┌──

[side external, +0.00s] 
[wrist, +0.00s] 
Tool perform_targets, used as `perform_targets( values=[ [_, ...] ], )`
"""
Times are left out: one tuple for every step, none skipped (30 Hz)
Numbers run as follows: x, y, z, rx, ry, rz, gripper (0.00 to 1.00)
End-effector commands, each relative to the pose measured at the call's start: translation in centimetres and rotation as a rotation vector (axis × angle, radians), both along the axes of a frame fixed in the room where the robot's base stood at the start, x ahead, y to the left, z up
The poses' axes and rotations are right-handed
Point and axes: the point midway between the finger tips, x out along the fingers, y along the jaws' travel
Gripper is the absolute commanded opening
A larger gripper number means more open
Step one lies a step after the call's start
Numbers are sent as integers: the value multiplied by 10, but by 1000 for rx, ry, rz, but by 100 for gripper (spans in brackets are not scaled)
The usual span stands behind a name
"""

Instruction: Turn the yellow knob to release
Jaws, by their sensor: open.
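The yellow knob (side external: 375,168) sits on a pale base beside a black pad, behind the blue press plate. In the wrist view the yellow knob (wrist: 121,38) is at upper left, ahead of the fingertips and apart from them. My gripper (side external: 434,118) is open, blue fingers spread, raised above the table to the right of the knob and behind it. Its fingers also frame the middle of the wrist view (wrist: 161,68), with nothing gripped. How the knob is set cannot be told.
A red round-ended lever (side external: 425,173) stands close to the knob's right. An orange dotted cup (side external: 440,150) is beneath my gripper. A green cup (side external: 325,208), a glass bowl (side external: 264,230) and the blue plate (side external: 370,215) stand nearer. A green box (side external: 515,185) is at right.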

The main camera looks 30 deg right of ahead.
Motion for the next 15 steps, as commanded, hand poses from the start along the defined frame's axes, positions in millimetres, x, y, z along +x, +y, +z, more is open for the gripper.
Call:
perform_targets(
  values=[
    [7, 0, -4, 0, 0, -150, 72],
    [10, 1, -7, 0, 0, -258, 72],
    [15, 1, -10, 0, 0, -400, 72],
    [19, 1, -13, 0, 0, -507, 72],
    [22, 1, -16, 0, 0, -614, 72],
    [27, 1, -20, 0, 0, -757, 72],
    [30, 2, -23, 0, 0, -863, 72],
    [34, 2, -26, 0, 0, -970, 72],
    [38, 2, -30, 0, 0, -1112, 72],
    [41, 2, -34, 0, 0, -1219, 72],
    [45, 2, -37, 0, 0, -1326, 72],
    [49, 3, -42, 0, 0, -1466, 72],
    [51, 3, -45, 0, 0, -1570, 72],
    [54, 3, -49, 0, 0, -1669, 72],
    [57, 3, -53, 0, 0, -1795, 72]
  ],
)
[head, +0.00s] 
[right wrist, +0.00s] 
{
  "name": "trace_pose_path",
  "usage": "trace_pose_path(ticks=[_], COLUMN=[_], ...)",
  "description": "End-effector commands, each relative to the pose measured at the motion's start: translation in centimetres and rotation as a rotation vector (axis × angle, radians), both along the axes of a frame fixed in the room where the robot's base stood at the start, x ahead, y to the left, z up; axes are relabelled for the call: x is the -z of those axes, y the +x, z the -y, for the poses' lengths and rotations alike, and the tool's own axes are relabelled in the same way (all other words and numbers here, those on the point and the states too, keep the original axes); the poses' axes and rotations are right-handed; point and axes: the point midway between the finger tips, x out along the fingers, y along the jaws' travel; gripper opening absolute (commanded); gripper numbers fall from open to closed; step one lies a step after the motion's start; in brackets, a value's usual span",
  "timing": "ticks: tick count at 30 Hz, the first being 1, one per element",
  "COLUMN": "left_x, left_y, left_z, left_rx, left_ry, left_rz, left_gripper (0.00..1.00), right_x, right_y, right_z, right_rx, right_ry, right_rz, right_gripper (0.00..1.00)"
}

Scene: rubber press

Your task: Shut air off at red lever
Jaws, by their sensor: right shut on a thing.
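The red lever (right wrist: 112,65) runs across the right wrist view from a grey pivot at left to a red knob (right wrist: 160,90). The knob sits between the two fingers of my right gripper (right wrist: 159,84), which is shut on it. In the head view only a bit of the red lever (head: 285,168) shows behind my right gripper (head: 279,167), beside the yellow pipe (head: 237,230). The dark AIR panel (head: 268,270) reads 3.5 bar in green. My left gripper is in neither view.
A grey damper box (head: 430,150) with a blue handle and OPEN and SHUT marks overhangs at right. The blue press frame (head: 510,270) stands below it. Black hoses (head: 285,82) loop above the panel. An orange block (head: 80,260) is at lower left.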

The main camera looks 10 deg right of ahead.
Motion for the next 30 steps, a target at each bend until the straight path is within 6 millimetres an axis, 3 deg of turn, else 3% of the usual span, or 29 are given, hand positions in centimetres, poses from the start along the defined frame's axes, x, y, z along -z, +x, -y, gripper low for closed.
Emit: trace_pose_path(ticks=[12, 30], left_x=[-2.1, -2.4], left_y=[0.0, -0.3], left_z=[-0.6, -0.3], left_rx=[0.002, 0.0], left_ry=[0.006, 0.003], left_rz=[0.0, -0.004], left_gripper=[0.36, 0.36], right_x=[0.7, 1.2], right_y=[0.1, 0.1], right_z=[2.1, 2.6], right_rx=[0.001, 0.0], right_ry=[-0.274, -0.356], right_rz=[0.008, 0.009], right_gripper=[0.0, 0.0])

└──

▶ [What to work on] Return the lines above precisely as they appear, beginning at the first line and ending at the line with "Numbers run as", and nothing after it.

▶ [Answer below]
[side external, +0.00s] 
[wrist, +0.00s] 
Tool perform_targets, used as `perform_targets( values=[ [_, ...] ], )`
"""
Times are left out: one tuple for every step, none skipped (30 Hz)
Numbers run as follows: x, y, z, rx, ry, rz, gripper (0.00 to 1.00)

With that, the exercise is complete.